Once this is done the yoke end play ends up in the 0.005-0.010 range (with new yokes, of course).
Norval, I agree that spider gear tolerance will effect yoke side play when setting up the diff. In his initial post he talked about spider gear wear. The spider gears wearing would not cause excessive yoke play. Thats why I said that his spider gears have nothing to do with his excessive play. Maybe I should have said his spider gears did not cause his excessive play. I've read many of your threads and appreciate your advice. Thanks, Frank
Norval, I agree that spider gear tolerance will effect yoke side play when setting up the diff. In his initial post he talked about spider gear wear. The spider gears wearing would not cause excessive yoke play. Thats why I said that his spider gears have nothing to do with his excessive play. Maybe I should have said his spider gears did not cause his excessive play. I've read many of your threads and appreciate your advice. Thanks, Frank
My fault Frank. I didn't read your post closely. You are right.
Zwede made a good point. Set up tight the pin still falls right into place with little effort. Amazing that after all the trying to compress the clutch pack and the shimming the pin just slides in.
He is also right if the pin is hard to install it is because one side is off.

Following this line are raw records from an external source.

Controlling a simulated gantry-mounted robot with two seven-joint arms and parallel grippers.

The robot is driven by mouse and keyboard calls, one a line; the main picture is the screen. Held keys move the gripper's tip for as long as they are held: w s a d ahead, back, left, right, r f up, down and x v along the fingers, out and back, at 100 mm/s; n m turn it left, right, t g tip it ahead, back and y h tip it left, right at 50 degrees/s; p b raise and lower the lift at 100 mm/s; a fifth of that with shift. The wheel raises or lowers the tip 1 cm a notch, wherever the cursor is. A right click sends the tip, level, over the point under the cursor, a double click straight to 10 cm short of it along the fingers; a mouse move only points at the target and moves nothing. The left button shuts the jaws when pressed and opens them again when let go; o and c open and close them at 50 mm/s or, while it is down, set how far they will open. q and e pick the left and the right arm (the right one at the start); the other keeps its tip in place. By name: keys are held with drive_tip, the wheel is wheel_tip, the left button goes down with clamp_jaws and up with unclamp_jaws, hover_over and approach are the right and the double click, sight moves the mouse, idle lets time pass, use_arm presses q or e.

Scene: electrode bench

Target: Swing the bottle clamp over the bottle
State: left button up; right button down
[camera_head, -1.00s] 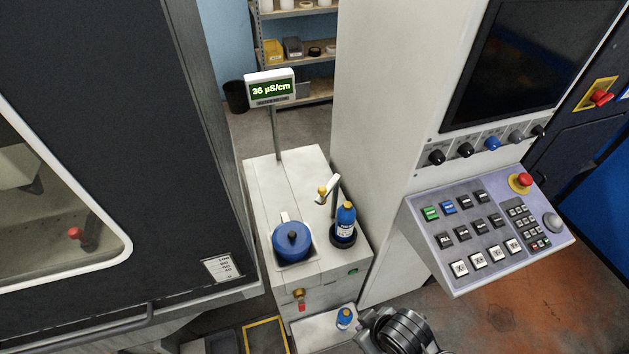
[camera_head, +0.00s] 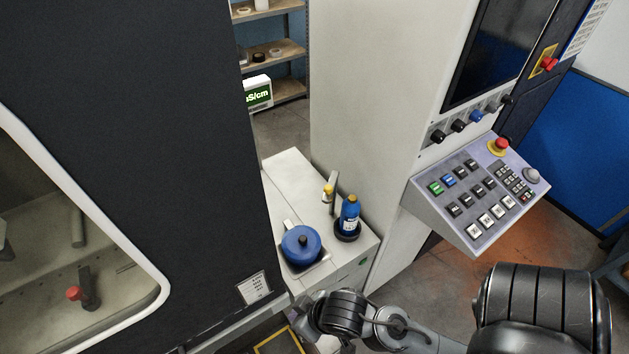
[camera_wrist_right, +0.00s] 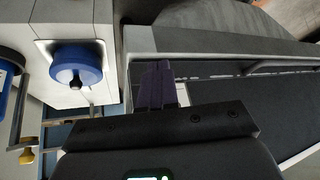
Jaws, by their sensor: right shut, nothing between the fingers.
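The blue bottle (camera_head: 349,216) with a white label stands upright in a dark round holder on the grey bench, right of the blue lidded pot (camera_head: 301,246). The bottle clamp (camera_head: 332,192) is a pale arm with a yellow knob on a post, behind and left of the bottle, not over it. In the right wrist view the bottle (camera_wrist_right: 6,92) is cut by the left edge, and the clamp's yellow knob (camera_wrist_right: 27,157) is at lower left. My right gripper (camera_wrist_right: 157,85) is shut and empty, apart from bottle and clamp. My left gripper is out of view.
A dark machine with a window (camera_head: 75,240) stands close on the bench's left. A pale cabinet with a sloping button panel (camera_head: 475,198) stands on its right. The bench (camera_head: 287,172) is clear behind the pot.

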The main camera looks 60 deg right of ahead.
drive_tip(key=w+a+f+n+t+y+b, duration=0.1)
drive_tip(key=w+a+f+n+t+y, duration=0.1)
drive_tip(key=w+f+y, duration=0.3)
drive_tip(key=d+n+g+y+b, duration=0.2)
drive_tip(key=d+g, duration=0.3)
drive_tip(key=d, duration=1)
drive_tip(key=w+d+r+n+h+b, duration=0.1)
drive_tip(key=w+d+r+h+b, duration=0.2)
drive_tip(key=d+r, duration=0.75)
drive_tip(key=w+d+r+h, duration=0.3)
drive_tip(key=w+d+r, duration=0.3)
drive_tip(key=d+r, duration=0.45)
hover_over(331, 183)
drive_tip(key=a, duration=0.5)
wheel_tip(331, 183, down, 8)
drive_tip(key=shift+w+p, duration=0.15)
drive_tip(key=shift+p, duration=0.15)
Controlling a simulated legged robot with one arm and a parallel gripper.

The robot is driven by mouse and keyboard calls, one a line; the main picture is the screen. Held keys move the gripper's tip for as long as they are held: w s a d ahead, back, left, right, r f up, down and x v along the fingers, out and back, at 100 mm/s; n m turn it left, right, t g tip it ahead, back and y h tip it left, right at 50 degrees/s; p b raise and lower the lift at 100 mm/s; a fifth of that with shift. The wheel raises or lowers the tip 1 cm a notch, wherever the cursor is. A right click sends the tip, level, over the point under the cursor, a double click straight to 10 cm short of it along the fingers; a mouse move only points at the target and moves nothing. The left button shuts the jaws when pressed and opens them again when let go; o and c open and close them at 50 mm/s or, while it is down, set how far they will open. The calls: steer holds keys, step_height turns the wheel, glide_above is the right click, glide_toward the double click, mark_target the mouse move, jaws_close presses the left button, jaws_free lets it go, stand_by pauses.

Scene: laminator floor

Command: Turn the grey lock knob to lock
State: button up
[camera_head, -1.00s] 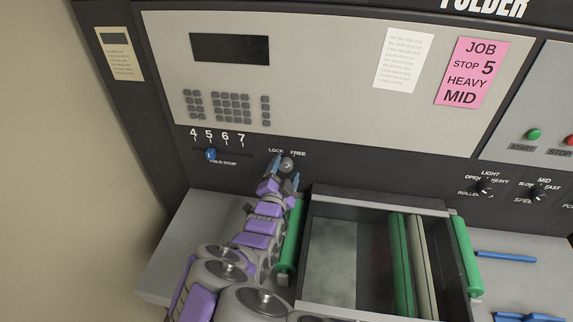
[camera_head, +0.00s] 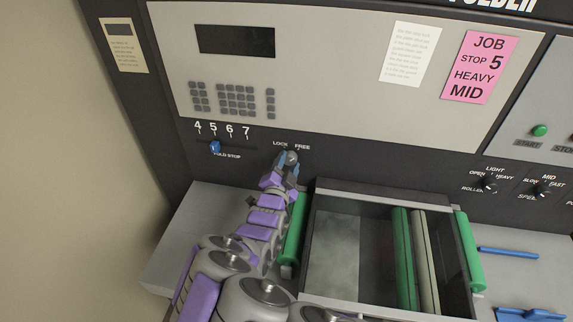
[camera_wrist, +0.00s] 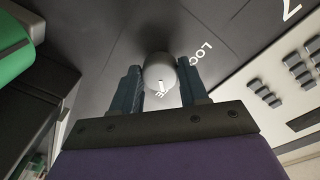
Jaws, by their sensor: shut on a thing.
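The grey lock knob (camera_head: 292,158) is on the dark panel, just below the LOCK and FREE labels. In the wrist view the round grey knob (camera_wrist: 160,72) sits between the two fingers of my gripper (camera_wrist: 161,88), with a white pointer mark on its face. My gripper also shows in the head view (camera_head: 288,161), shut on the knob. The fingers hide part of the labels in the wrist view. I cannot tell for certain which label the pointer faces.
A blue fold-stop slider (camera_head: 215,147) stands near 5, left of the knob. A pink job card (camera_head: 479,67) is on the upper panel. Green rollers (camera_head: 294,228) and an open tray (camera_head: 311,245) lie below, close to my arm. Blue tools (camera_head: 508,253) lie at right.

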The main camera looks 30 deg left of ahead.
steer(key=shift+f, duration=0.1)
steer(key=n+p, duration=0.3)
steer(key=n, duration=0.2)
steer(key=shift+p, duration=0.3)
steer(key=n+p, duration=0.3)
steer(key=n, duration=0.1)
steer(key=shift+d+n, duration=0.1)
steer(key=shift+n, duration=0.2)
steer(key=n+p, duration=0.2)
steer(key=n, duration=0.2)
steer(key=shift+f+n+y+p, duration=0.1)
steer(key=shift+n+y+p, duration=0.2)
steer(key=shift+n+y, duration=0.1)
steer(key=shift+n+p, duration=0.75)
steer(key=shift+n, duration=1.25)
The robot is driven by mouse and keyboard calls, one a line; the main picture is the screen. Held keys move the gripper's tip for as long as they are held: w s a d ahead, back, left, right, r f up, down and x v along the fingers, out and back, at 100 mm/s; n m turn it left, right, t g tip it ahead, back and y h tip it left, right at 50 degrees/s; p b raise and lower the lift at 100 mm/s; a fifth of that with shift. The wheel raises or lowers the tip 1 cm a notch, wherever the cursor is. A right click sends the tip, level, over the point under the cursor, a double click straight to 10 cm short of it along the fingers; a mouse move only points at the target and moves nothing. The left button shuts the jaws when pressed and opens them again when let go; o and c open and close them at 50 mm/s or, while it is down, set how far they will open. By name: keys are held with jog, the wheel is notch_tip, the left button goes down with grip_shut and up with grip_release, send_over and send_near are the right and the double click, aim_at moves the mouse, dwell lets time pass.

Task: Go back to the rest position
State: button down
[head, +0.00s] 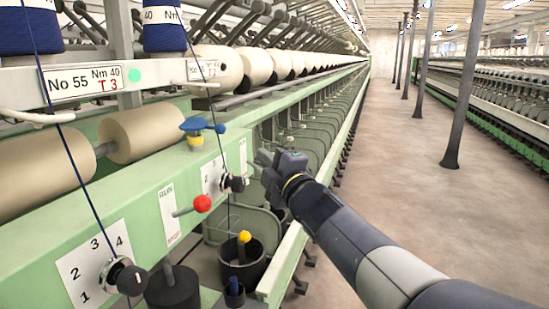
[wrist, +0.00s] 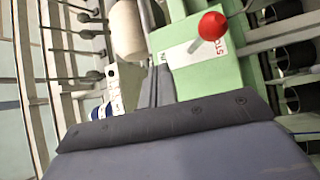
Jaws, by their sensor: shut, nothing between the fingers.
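My gripper (head: 266,168) is at the end of my dark arm, which reaches in from the lower right in the head view. It is in front of the green spinning frame (head: 130,205), close to a black knob on a numbered plate (head: 213,177). I cannot tell whether it touches the knob. The gripper is shut and empty. In the wrist view a grey part of my gripper (wrist: 180,150) fills the bottom, and a red ball knob (wrist: 212,25) on the green panel (wrist: 185,80) lies beyond it.
Another dial knob (head: 128,277) is at lower left. A post (head: 463,85) stands in the aisle. The aisle floor (head: 400,190) to the right is clear.

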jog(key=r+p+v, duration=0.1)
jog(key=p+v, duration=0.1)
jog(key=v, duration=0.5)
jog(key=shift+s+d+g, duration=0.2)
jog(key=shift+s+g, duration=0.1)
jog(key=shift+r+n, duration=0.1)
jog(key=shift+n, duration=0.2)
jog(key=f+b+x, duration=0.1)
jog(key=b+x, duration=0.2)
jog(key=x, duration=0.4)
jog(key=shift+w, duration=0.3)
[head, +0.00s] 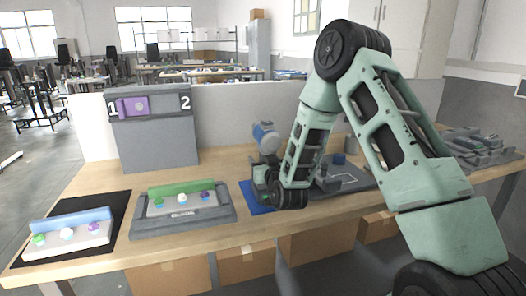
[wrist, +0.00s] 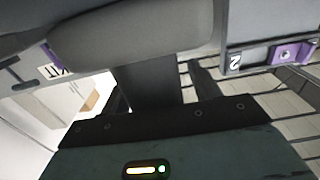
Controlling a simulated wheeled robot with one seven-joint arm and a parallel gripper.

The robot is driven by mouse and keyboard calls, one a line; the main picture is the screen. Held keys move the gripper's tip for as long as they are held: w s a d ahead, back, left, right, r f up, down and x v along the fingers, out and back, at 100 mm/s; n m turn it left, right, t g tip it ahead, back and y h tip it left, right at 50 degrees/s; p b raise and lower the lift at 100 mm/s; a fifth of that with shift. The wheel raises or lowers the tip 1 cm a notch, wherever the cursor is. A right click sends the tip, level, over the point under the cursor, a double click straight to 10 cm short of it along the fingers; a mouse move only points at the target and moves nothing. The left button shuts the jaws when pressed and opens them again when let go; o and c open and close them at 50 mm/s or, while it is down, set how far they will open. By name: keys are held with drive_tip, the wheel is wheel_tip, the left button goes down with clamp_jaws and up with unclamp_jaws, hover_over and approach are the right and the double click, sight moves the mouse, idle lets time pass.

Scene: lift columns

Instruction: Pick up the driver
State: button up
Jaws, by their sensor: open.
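What looks like the driver (head: 265,138), a rounded blue, white and grey body, stands above the blue mat (head: 257,208) in the head view. My gripper (head: 262,170) is low beside it, partly hidden by my arm. In the wrist view a large grey rounded body, seemingly the driver (wrist: 130,38), fills the top, and a dark grey upright part runs down from it towards my gripper (wrist: 160,95). My gripper is open, with this upright part seemingly between its fingers. Contact cannot be told.
A grey stand (head: 152,140) marked 1 and 2 holds a purple piece (head: 133,107) at slot 1. A grey tray (head: 180,222) and a black mat (head: 25,272) with a pale block lie to the left. Grey fixtures (head: 485,147) lie at the far right. A low white partition closes the back.

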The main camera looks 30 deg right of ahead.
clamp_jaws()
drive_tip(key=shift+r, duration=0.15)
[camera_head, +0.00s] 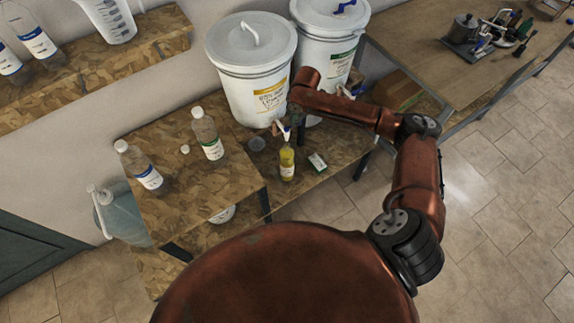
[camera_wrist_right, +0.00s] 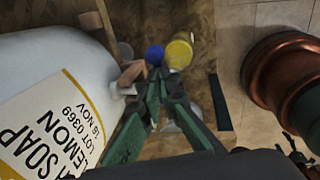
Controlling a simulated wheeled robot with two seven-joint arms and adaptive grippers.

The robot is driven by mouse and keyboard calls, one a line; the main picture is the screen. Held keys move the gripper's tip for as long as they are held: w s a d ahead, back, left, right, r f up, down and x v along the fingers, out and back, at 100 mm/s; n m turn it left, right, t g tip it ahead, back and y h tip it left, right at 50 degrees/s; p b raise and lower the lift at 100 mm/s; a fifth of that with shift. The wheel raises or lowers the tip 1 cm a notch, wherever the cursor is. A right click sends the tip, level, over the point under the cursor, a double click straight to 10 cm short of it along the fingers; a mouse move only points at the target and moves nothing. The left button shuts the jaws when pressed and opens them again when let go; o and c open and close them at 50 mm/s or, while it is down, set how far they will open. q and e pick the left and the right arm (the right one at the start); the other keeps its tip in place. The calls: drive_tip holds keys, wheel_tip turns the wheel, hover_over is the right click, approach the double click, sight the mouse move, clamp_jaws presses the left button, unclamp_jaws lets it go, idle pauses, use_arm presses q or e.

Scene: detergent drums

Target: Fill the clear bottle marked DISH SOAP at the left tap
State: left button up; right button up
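A clear bottle (camera_head: 287,164) with yellow liquid and a pale label stands upright below the front of the left drum; its lettering is too small to read. The bottle's yellow top also shows in the right wrist view (camera_wrist_right: 180,52). The left drum (camera_head: 252,85) is white, with a yellow-edged label reading SOAP LEMON in the wrist view (camera_wrist_right: 48,120). A blue part (camera_wrist_right: 155,55) shows at the left tap, beside the bottle. My right gripper (camera_wrist_right: 158,86) has its green fingertips together, close to the blue part; contact is unclear. My left gripper is out of view.
A second white drum (camera_head: 330,50) with a green label stands to the right. Two clear bottles, one green-labelled (camera_head: 207,134) and one blue-labelled (camera_head: 139,166), stand on the left bench. A small white-green box (camera_head: 318,161) lies right of the yellow bottle. A shelf (camera_head: 90,70) holds more containers.

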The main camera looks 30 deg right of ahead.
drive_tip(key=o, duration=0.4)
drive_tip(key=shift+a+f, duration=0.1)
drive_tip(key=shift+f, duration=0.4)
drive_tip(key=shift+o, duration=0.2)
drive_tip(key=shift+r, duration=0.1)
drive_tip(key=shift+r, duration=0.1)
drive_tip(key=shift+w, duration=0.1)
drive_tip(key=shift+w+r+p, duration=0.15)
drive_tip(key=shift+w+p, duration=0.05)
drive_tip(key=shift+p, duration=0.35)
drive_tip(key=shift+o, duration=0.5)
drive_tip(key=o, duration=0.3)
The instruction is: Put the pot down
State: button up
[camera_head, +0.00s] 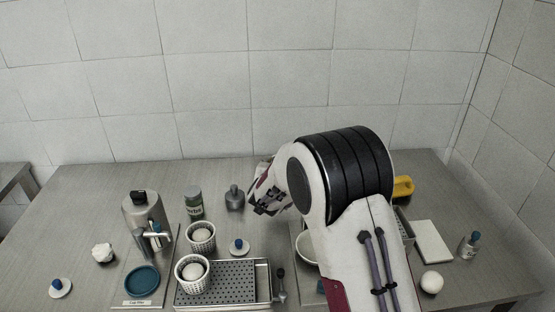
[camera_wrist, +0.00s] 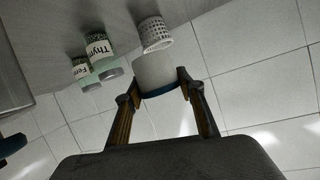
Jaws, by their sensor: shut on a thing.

Well, I guess I really overestimated the axle play :o it looked like a lot more that it was. 0.059 rt and 0.048 lt. Still too much but not the 0.50 I originally thought guessed. I also found that the cross shaft is worn out the carrier pretty badly. I have to put another carrier in so I guess I'll be starting from scratch on setting all the tolerances. I'm going to contact Gary (gtr1999) to see where to get a carrier, clutches, cross shaft and retaining bolt for cross shaft. I also found that one of my outboard ujoints is binding a little bit. The spicers I installed should not be failing this soon so I think the ujoint housing needs replacement. Anyone know where I can get complete driveshafts with solid ujoints already installed? Having them pressed in without a fixture is apparently not working.